Every day, the AJC's news pages are loaded with uncritical war boosterism -- from never ever giving an honest critique to the Bush, Cheney, Powell & Co.'s endless progression of deceptions, distortions and scare tactics (did you buy your duct tape yet?) to barely blinking at the transformation of this democracy into an empire.
That's an important thought. Empires are not built by democracies. A free, aggressive and competitive press is anathema to authoritarian (we're almost there) and totalitarian (the next stop is in sight) governments. Ergo, if you want to go empire, you've got to control the press.
- Will you see space devoted to debunking the "Osama loves Saddam" tape (hint: It says the opposite of what the Bushies claim)?

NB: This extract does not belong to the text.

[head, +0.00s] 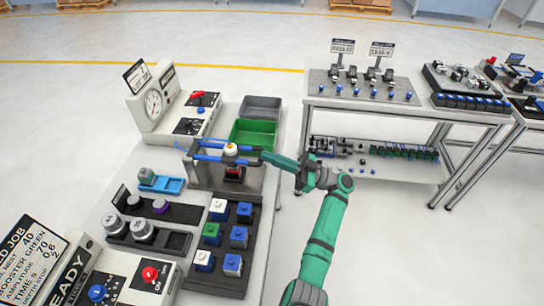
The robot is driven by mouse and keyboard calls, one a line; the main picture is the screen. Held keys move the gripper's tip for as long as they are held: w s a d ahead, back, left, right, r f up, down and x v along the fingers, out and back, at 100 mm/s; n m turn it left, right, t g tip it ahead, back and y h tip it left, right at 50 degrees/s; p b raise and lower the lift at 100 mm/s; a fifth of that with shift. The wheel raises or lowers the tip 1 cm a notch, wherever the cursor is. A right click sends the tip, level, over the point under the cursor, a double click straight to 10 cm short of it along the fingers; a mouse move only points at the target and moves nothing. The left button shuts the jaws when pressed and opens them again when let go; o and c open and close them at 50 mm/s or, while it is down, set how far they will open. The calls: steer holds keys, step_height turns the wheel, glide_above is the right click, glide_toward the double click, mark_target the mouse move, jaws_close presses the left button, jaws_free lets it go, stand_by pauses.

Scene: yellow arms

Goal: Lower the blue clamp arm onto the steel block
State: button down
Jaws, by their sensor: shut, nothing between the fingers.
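The blue clamp arm (210,145) shows as two roughly parallel blue bars above a grey metal fixture on the bench. It looks raised, with a gap under it. A grey steel block (203,174) is below the bars; its outline is partly covered, and I cannot tell it surely from the fixture. A white and yellow round part (231,149) sits between the bars, above a red and black part (234,174). My gripper (262,156) reaches in from the right at the bars' right end. It is shut and empty; I cannot tell whether it touches the clamp arm.
A rack of blue, white and green blocks (248,279) stands in front of the fixture. Green (253,140) and grey (260,104) bins are behind it. A gauge box (150,103) and a blue tray (169,187) are to the left.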

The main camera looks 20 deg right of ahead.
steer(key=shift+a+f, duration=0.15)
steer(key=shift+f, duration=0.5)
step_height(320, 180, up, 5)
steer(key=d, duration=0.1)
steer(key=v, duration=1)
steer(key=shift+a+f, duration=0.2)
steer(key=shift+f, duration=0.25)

- Although 10 million to 12 million anti-war protesters last weekend in America and Europe forced the media to acknowledge the stunning swell of public opinion, did you read in the AJC news articles any coherent explanation of the reason so many oppose the imminent slaughter?

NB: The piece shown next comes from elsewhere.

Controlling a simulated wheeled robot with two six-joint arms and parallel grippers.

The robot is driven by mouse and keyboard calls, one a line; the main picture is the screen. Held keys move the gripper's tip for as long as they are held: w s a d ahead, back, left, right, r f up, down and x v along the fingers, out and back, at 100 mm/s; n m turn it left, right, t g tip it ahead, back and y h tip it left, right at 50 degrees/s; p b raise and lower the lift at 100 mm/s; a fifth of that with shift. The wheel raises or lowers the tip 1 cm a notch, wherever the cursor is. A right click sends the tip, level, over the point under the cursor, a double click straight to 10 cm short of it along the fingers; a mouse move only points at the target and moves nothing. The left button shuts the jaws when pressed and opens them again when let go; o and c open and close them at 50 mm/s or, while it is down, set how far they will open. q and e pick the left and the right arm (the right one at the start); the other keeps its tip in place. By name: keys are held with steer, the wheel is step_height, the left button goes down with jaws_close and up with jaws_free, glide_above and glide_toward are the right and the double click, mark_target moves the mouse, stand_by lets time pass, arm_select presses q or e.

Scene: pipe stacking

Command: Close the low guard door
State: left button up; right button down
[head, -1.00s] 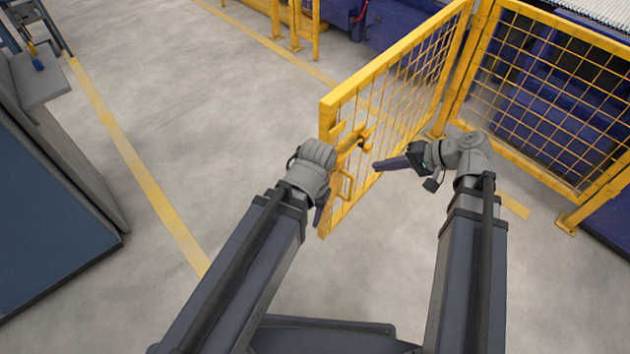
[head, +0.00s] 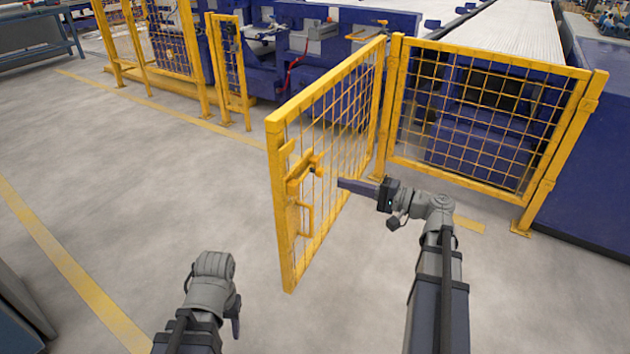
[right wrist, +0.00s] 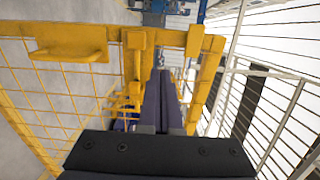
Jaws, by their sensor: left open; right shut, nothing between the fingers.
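The low guard door (head: 335,125) is a yellow frame with wire mesh. It stands open, swung out toward me from the post at its far end. Its free edge carries a latch (head: 302,172) and a handle (head: 306,222). My right gripper (head: 342,183) is shut and empty, pointing left at the right face of the door; I cannot tell if it touches.
A fixed yellow mesh panel (head: 485,120) stands behind my right arm, with a foot on the floor. A narrow yellow gate (head: 230,70) and more fencing are at the back left. Blue machinery (head: 345,40) is behind. The grey floor left of the door is clear.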

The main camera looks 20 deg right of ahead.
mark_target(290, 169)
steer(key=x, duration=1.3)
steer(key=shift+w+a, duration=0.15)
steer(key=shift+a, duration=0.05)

- Did the intellectual leaders of the anti-war movement garner 1 percent of the media space compared to the newspapers' and networks' open-door policy toward the War Party?
- Did you read any analysis of the dissonance between the nations that supposedly "support" U.S. policy and the fact that 70 percent to more than 90 percent of those countries' population oppose war (hint to the daily press: The Bush junta bribed, threatened and blackmailed governments).
- And will the Bush destruction of our relationship with European allies, the advent of America as the world's great rogue state, get a tough look?
The big challenge for the daily is to run a sufficient number of military puff pieces to ensure that its reporters are "embedded" with our troops -- which means you will get only the news the government wants you to get. (Please, oh please, have Ron Martz pen one more syrupy story, hot from the Pentagon flacks, on how happy our soldiers are as they prepare for battle. And never suggest that the way to really support our boys and girls in uniform is to bring them home.)
Meanwhile, ex-editor Kovach notes, you're not going to read much on the Bush administration's turbo charging the media monopolies via the FCC deregulation. For Cox and the other communications heavyweights, there's a pile of cash at stake. If you figure out what's happening, it could cost the press magnates some major money.
The real story is that Anne Cox Chambers' fortune dwindled by $1.8 billion last year, according to Forbes (note: not reported by the AJC). If it takes a little pandering to Bush's war machine to get FCC deregulation, then that's what Cox will do to rebuild its matron's wealth.